◆ **REQUIREMENT**
Output the data that follows exactly, line for line.
#####
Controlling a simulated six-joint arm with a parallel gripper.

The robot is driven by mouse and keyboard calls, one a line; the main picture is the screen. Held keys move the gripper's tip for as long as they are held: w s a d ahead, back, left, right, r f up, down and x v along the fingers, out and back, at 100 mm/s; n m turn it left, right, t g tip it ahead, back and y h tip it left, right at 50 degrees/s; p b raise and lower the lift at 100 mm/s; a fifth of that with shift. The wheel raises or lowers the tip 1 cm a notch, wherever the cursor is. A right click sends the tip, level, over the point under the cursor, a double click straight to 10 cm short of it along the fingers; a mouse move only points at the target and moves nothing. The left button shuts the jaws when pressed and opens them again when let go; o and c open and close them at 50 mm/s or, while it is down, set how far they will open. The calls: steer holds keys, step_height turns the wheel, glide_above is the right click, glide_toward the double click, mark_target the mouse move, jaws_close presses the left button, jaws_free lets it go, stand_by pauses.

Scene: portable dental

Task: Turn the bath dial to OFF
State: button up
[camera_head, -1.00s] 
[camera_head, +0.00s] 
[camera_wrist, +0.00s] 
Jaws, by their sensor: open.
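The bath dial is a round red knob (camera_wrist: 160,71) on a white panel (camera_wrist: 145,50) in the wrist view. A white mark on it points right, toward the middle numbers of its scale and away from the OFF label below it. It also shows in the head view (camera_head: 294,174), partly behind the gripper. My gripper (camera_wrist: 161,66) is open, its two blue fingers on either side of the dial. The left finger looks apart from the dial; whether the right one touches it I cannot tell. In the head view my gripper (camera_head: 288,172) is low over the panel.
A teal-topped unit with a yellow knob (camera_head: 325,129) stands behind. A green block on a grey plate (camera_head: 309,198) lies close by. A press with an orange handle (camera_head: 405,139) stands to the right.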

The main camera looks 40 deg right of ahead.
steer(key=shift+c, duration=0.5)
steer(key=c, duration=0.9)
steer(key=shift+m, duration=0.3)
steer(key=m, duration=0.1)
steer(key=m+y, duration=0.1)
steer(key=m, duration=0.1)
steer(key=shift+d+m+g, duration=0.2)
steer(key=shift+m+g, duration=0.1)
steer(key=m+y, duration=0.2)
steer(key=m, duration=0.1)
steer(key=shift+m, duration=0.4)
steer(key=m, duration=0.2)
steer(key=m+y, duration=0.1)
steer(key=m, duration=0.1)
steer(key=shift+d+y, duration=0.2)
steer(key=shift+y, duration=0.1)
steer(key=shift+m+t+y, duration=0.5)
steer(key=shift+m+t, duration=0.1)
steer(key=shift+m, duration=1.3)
#####
◆ **CORRECT OUTPUT**
Controlling a simulated six-joint arm with a parallel gripper.

The robot is driven by mouse and keyboard calls, one a line; the main picture is the screen. Held keys move the gripper's tip for as long as they are held: w s a d ahead, back, left, right, r f up, down and x v along the fingers, out and back, at 100 mm/s; n m turn it left, right, t g tip it ahead, back and y h tip it left, right at 50 degrees/s; p b raise and lower the lift at 100 mm/s; a fifth of that with shift. The wheel raises or lowers the tip 1 cm a notch, wherever the cursor is. A right click sends the tip, level, over the point under the cursor, a double click straight to 10 cm short of it along the fingers; a mouse move only points at the target and moves nothing. The left button shuts the jaws when pressed and opens them again when let go; o and c open and close them at 50 mm/s or, while it is down, set how far they will open. The calls: steer holds keys, step_height turns the wheel, glide_above is the right click, glide_toward the double click, mark_target the mouse move, jaws_close presses the left button, jaws_free lets it go, stand_by pauses.

Scene: portable dental

Task: Turn the bath dial to OFF
State: button up
[camera_head, -1.00s] 
[camera_head, +0.00s] 
[camera_wrist, +0.00s] 
Jaws, by their sensor: open.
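The bath dial is a round red knob (camera_wrist: 160,71) on a white panel (camera_wrist: 145,50) in the wrist view. A white mark on it points right, toward the middle numbers of its scale and away from the OFF label below it. It also shows in the head view (camera_head: 294,174), partly behind the gripper. My gripper (camera_wrist: 161,66) is open, its two blue fingers on either side of the dial. The left finger looks apart from the dial; whether the right one touches it I cannot tell. In the head view my gripper (camera_head: 288,172) is low over the panel.
A teal-topped unit with a yellow knob (camera_head: 325,129) stands behind. A green block on a grey plate (camera_head: 309,198) lies close by. A press with an orange handle (camera_head: 405,139) stands to the right.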

The main camera looks 40 deg right of ahead.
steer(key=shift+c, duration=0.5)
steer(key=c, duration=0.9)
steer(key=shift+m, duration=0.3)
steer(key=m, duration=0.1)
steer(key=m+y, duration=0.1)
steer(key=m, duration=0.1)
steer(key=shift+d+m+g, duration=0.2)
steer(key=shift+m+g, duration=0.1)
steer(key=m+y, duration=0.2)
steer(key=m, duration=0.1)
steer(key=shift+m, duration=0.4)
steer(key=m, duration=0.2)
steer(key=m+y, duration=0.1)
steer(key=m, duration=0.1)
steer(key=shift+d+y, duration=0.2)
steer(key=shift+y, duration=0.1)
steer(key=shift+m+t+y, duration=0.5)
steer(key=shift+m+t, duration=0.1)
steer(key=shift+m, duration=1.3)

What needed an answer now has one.